▶ **Records provided**:
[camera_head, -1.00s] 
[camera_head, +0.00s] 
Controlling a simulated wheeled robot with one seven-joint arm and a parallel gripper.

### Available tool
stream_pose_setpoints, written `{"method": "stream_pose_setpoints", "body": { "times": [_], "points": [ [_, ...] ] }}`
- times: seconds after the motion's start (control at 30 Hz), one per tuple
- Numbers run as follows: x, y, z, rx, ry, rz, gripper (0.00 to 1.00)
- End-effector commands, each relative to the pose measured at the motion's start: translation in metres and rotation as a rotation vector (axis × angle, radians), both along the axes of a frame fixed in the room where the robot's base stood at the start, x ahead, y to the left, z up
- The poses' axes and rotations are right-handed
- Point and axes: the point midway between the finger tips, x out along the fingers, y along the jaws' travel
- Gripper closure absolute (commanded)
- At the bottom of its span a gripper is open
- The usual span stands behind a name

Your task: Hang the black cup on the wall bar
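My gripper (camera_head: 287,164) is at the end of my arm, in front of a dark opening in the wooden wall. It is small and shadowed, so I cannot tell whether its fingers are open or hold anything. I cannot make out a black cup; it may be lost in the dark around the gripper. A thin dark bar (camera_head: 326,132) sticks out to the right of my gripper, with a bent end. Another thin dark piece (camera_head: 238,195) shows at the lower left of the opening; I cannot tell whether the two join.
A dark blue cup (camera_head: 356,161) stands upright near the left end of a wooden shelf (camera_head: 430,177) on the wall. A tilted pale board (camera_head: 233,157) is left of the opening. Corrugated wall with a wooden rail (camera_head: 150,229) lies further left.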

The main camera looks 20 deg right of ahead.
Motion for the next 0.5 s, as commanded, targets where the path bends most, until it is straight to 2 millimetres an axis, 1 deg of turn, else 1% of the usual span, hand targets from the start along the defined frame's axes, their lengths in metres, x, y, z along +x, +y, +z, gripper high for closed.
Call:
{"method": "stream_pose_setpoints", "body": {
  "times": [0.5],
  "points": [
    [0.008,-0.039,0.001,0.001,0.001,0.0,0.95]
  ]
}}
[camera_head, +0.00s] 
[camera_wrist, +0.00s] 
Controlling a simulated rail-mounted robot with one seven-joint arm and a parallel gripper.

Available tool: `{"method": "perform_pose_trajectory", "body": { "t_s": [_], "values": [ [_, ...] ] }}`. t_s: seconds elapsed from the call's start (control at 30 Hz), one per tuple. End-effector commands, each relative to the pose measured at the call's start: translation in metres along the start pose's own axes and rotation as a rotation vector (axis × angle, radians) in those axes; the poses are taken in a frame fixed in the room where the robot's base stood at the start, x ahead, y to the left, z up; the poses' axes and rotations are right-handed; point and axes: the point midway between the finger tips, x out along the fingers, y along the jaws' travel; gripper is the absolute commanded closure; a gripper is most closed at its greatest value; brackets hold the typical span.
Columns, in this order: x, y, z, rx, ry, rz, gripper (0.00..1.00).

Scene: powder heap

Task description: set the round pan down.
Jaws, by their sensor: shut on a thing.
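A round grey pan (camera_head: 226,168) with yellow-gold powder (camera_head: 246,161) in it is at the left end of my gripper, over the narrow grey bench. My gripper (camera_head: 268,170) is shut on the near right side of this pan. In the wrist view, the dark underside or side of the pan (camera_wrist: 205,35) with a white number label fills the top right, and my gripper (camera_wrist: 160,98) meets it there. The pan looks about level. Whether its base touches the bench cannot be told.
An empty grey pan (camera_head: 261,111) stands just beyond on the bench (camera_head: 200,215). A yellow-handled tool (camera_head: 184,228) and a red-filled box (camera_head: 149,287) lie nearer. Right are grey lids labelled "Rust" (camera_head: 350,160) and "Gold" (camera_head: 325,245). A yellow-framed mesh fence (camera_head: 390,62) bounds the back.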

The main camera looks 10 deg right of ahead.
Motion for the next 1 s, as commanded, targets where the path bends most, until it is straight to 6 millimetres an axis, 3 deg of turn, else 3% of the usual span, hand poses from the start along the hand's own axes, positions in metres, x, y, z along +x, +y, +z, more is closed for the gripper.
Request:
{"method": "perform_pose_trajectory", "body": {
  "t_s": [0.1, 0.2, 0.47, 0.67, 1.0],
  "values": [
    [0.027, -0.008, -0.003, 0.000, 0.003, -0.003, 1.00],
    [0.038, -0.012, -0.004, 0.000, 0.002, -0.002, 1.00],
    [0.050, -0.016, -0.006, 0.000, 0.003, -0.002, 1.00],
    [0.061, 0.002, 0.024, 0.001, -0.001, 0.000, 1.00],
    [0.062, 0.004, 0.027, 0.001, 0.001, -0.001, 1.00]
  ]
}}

▶ **Your task**:
Go through the data above and find the lines with the word "main". Copy each of those lines.

▶ **Result of this exercise**:
The main camera looks 20 deg right of ahead.
The main camera looks 10 deg right of ahead.

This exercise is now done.